III. STATUS OF NATURALIZED AMERICAN CITIZENS IN COUNTRIES WITH THE GOVERNMENTS OF WHICH THE UNITED STATES HAS CONCLUDED NATURALIZATION TREATIES

21. Naturalized American citizens and persons born in this country of foreign-born parents should, before proceeding to the country of their origin or that of the origin of their parents, ascertain their status with regard to military service in such country.

The following information concerning military regulations of certain foreign governments as possibly affecting American citizens is believed to be correct, but is not to be considered as official in so far as it relates to the laws and regulations of a foreign government.

22. Austria.-Article 230 of the treaty of St. Germain, the rights and advantages of which are accorded to the United States by its treaty establishing friendly relations with Austria, concluded on August 24, 1921, stipulates that Austria undertakes to recognize any new nationality which has been or may be acquired by her nationals under the laws of the Allied and Associated Powers, and in accordance with the decisions of the competent authorities of these powers pursuant to naturalization laws or under treaty stipulations, and to regard such persons as having, in consequence of the acquisition of such new nationality, in all respects severed their allegiance to their country of origin. Article 119 of the same treaty stipulates that universal compulsory military service shall be abolished in Austria, and that the Austrian Army shall, in the future, only be constituted and recruited by means of voluntary enlistment.

23. Belgium. According to the law on recruiting and military service of August 15, 1923, all Belgian citizens must be enrolled in the recruiting reserve from the age of 17 years, but they are not considered as having violated this requirement unless they have failed to enter their name for enrollment before the 31st day of December of the year in which they attain the age of 19 years. Under the terms of the naturalization convention between the United States and Belgium, a Belgian naturalized as a citizen of the United States is considered by Belgium as a citizen of the United States, but upon return to Belgium he may be prosecuted for a crime or misdemeanor committed before naturalization, saving such limitations as are established by the laws of Belgium. A naturalized American formerly a Belgian who has resided five years in this country can not be held to military service in Belgium, or to incidental obligation resulting therefrom, in the event of his return, except in cases of desertion from organized and embodied military or naval service.

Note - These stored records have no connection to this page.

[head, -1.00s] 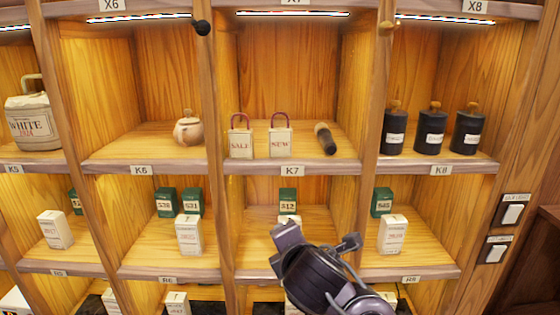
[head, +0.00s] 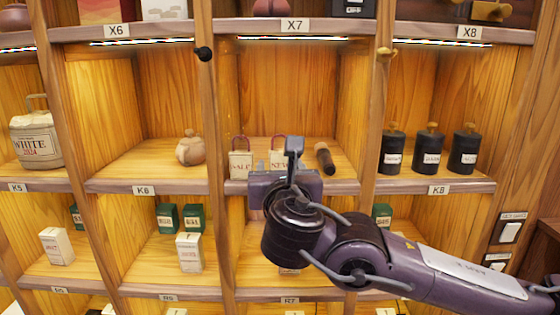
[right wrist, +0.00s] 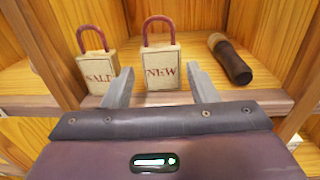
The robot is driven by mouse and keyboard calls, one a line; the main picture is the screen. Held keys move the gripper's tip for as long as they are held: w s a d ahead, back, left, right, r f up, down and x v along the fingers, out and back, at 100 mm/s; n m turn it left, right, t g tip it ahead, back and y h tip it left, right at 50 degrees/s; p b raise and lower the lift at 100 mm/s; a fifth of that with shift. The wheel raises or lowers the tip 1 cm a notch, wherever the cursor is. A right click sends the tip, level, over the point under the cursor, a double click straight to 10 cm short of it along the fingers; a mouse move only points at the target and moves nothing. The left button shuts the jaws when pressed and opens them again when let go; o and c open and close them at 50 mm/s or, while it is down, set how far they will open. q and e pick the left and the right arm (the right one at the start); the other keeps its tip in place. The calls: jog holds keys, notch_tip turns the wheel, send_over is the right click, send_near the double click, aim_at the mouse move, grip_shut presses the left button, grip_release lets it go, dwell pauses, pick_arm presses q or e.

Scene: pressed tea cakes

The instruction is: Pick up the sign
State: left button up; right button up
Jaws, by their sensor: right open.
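Two small cream tag-shaped signs with dark red loop handles stand on the shelf of compartment K7. The SALE sign (head: 240,166) is on the left, and it also shows in the right wrist view (right wrist: 99,70). The NEW sign (head: 277,158) is right of it, partly hidden by my right gripper (head: 291,150) in the head view. In the right wrist view my gripper (right wrist: 158,80) is open and empty, its fingers pointing towards the NEW sign (right wrist: 161,69), one on each side of it in the picture. My left gripper is not in view.
A dark brown cylinder with a tan end (head: 325,158) lies right of the NEW sign. Wooden dividers flank the compartment, and the shelf's front edge (right wrist: 30,106) runs below the signs. Black jars (head: 430,150) stand in K8, a clay teapot (head: 190,148) in K6.

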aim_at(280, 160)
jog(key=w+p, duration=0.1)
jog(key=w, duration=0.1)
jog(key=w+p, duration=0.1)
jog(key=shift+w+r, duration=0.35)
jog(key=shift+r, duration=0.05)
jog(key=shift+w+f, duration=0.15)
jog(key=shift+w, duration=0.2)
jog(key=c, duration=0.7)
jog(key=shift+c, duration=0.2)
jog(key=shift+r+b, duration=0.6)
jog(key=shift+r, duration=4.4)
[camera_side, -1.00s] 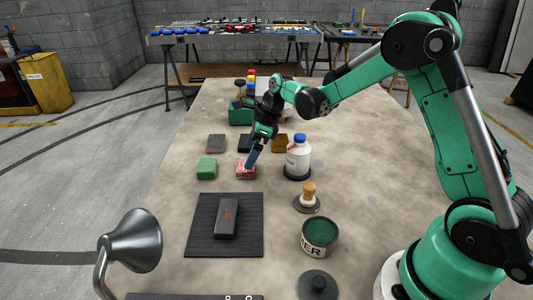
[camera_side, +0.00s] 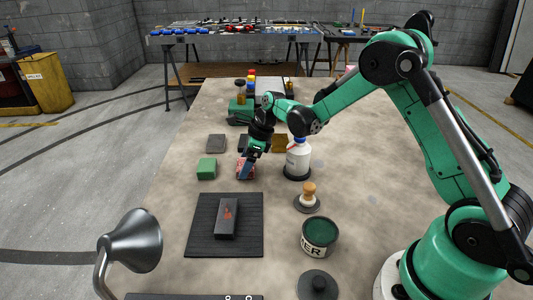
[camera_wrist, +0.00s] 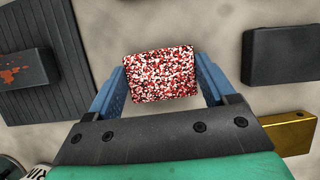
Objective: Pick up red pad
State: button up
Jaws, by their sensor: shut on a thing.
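The red pad (camera_wrist: 162,75) is a block speckled red, white and black. In the wrist view it sits between the two blue fingers of my gripper (camera_wrist: 160,85), which are shut on its sides. In the side view the pad (camera_side: 241,170) is at the table's middle, right of the green block (camera_side: 206,168), partly hidden by my gripper (camera_side: 247,168). I cannot tell whether the pad touches the table.
A white bottle with a blue cap (camera_side: 298,160) stands close on the right. A grey block (camera_side: 216,143) and a gold block (camera_side: 281,143) lie behind. A dark mat (camera_side: 250,245) bearing a black block (camera_side: 227,219) lies in front.

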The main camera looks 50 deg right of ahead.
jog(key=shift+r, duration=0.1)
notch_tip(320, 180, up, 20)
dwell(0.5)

24. Bulgaria. A national of Bulgaria who has been naturalized as a citizen of the United States is recognized as an American citizen upon his return to the country of his origin, subject to any law providing that Bulgarians do not lose their nationality by becoming naturalized in another country during a period when Bulgaria is at war. Bulgarians who have become naturalized as American citizens are not, upon returning to Bulgaria, subject to punishment for the original act of emigration or for failure prior to naturalization to respond to calls for military service accruing after bona fide residence was acquired in American territory. If a national of Bulgaria who has been naturalized as a citizen of the United States shall renew his residence in Bulgaria without the intent of returning to the United States, he may be held to have renounced his naturalization. The intent not to return may be held to exist when a person naturalized in the United States shall have resided two years or more in Bulgaria. 25. Denmark.-In November or December of the year in which the person liable to military service becomes 17 years old, he is expected to report for enrollment on the conscription lists. If he neglects to do so he may be fined

from 4 to 40 kroner; but if his neglect arises from a design to evade service he may be imprisoned.

Anyone leaving the country before he should be entered on the conscription list is expected, in case he returns before his thirty-second year and is yet subject to military service, to report for entry on the conscription list.

Anyone who, after having been entered on the conscription list or after having reported for entry on the list, leaves the country must, under penalty of fines of from 10 to 100 kroner, report his departure as well as his return to the competent official.

During the year when the person liable to military service attains the age of 20 he is bound to present himself before the board of examiners, and if he is found to be fit for service he is then entered on the army list and called for service the following year, unless he has obtained from the minister of the interior a deferment to one of the following years or unless, in consequence of a high number drawn by lot, he is exempted from military service.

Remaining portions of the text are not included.